Man, that's credibility!

Lewis seemed to have forgotten about that when he told viewers that general manager
Ozzie and owner Steve Biscotti "never lied to me." and gave the impression they
would never lie about what went on in the Ray Rice scandal. Of course they didn't
lie, Ray, why on earth would anybody ever lie? (Except to maybe save their hides.)

I find it hard to trust a guy who not only lied to police but testified against two of his
"friends" as Lewis did in the double-murder case in Atlanta. He agreed to testify
against them in exchange for the charges of murder against him being dropped. Talk
about a great deal!

And those obstruction of justice charges that Lewis has on his record came from
the former all-pro linebacker telling people in his limo shortly after the murder to
shut their mouths and not say anything. Nice. Lewis didn't have any trouble saying
things about the other two men charged in the case, you know, the "friends" of
Lewis. It's amazing how things change when you're facing life in prison.

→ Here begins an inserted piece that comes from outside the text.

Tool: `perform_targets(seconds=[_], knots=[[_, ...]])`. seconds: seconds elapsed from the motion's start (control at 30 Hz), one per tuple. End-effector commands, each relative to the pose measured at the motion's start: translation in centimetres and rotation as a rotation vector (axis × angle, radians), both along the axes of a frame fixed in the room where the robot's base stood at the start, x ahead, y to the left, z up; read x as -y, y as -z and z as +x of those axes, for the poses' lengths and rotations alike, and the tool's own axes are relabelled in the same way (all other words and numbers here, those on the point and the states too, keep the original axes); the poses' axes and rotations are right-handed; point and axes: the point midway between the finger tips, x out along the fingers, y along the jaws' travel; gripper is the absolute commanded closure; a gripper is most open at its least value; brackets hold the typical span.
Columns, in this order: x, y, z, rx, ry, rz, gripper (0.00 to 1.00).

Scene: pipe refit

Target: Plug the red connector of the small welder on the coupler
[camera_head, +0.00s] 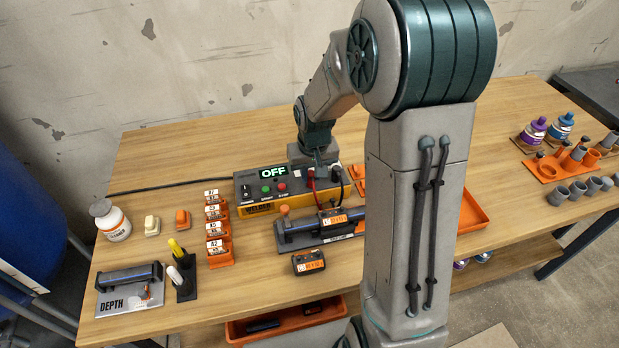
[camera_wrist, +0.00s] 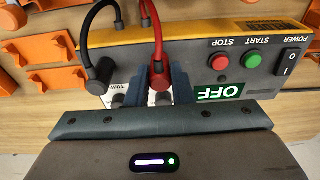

Then the spectacular crash I envisioned, happened. Ray Lewis went solo down
the straightaway without the restrictor plates on. His mind and mouth were out of
control and he went airborne on the air. When talking about the Ray Rice scandal
and the Ravens' efforts to make it all go away, Lewis spewed the words he may
regret forever:

"There’s some things you can cover up, and there’s some things you can’t.”

Brilliant expert opinion, simply brilliant. Ray Lewis, you deserve an ESPY.